Anche Fitch ha declassato il rating dei bond russi a lungo termine denominati in valute straniere, portandolo da B a C. L’agenzia ha parlato di “default imminente”. I giudizi delle altre due principali agenzie internazionali sono ugualmente terrificanti: Ca per Moody’s, CCC- per S&P, in entrambi i casi con prospettive “negative”, vale a dire con ulteriori declassamenti in vista. Fitch, invece, non assegna alcun outlook alle obbligazioni con rating inferiori a CCC.

Il decreto presidenziale firmato da Vladimir Putin nei giorni scorsi consente alle società private e allo stesso stato di pagare in rubli gli obbligazionisti stranieri residenti nei paesi “ostili”, quelli che hanno comminato sanzioni contro la Russia dopo l’invasione dell’Ucraina.

Ebbene, i bond russi emessi dopo l’occupazione della Crimea nel 2014 contemplano una simile ipotesi, gli altri no. Ed è per questo che c’è aria di default: se la Russia paga i creditori in una valuta diversa da quella di denominazione dei bond, formalmente scatta l’evento creditizio.

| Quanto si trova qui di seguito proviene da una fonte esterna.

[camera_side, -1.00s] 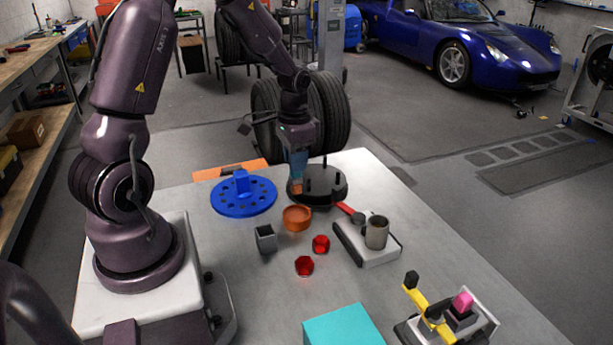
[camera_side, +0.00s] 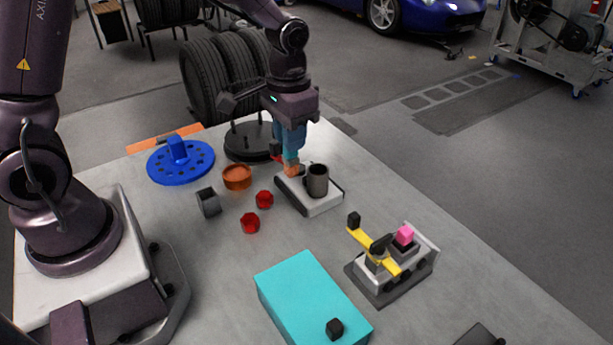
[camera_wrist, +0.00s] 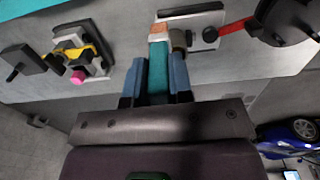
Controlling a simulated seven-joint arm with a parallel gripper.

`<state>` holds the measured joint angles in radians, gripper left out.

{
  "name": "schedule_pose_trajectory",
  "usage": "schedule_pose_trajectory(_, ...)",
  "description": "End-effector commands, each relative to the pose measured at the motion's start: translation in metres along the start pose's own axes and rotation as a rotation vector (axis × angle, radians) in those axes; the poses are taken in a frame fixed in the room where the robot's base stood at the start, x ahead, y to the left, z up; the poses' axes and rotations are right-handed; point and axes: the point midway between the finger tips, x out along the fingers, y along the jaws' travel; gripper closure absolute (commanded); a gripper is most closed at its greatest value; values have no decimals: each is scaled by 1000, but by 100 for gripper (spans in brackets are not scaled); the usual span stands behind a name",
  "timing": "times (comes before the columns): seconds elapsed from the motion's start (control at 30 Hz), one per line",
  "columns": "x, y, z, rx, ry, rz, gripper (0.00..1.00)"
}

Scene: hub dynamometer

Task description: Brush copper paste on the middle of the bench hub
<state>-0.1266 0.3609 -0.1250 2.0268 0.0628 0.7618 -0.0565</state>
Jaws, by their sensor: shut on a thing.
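My gripper (camera_side: 289,148) is shut on a brush (camera_side: 291,167) with an orange tip, pointing down. In the wrist view the brush's teal handle (camera_wrist: 157,75) lies between my blue fingers. The tip is over or beside the white-topped stand (camera_side: 322,205), next to the grey-brown mug (camera_side: 318,181); contact cannot be told. The bench hub (camera_side: 245,146), a dark round plate with studs, stands behind and left of my gripper, partly hidden by it. In the wrist view the hub (camera_wrist: 278,18) is at the upper right. Its middle is not clearly visible.
A red handle (camera_wrist: 235,28) lies between stand and hub. A blue holed disc (camera_side: 188,170), orange dish (camera_side: 237,177), grey cup (camera_side: 208,202) and red nuts (camera_side: 264,199) lie left. A yellow-armed fixture (camera_side: 385,262) and turquoise box (camera_side: 312,300) are nearer the camera.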

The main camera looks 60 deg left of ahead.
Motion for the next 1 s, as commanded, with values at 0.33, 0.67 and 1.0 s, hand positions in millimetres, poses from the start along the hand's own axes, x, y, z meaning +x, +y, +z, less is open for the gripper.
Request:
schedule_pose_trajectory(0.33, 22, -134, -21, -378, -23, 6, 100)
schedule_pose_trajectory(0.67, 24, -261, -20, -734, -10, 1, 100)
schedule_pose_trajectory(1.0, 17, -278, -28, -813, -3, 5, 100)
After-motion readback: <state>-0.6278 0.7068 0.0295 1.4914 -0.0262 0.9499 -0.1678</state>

La Banca di Russia ha dovuto imporre alcuni controlli sui capitali dopo che gran parte delle sue riserve valutarie risulta “congelata” dall’Occidente. Il default per i bond russi potrebbe verificarsi a partire dal 16 marzo prossimo, quando lo stato dovrà onorare la scadenza relativa a una cedola. Si vedrà se lo farà in rubli o dollari. Gazprom, in settimana, ha pagato una scadenza da 1,3 miliardi in dollari, non avvalendosi della facoltà concessale dal decreto di farlo in rubli. Poiché il mercato sconta il crac, il bond 4 aprile 2042 e cedola 5,625% (ISIN: RU076747385) è collassato a soli 12 centesimi. Stava a 130 all’inizio dell’anno. Dunque, in una decina di settimane ha perso più del 90%. A questi prezzi, offre un rendimento lordo superiore all’83%.

Bond russi e possibile risalita con la fine delle sanzioni

Gli investitori stranieri stanno solo vendendo bond russi.

Tra le sanzioni e il desiderio di non accostare la propria immagine a quella di un paese invasore, anche JP Morgan e Bloomberg li hanno scartati dai rispettivi indici, privando l’obbligazionario di Mosca di preziosi capitali passivi. Ma attenzione a farsi prendere dal clima. La Russia non sta andando in default per assenza di mezzi, bensì per l’impossibilità di utilizzarli. E’ come se alla cassa del supermercato non riusciste a pagare con il bancomat per assenza di linea, nonostante sul conto in banca abbiate qualche milione di euro.

Vero è che le sanzioni dell’Occidente potrebbero durare a lungo e che l’economia russa ne risentirà per molto tempo, essendo stata nei fatti tagliata fuori dalla finanza internazionale e persino dai commerci con la parte ricca del pianeta. Tuttavia, Mosca tornerà a pagare quando riavrà il pieno possesso delle sue riserve. Il suo debito pubblico è ancora inferiore al 20% del PIL, mentre la bilancia dei pagamenti è decisamente attiva grazie alle esportazioni di petrolio e gas. Non le mancano teoricamente i dollari per onorare i pochi debiti. Chi oggi comprasse bond russi al 12% del loro valore nominale, potrebbe fare un affare. Certo, non subito e non è detto che non vi sarà una qualche forma di ristrutturazione del debito. Ma i prezzi appaiono incredibilmente bassi per un paese che fino a pochi giorni fa non era minimamente sospettabile di default.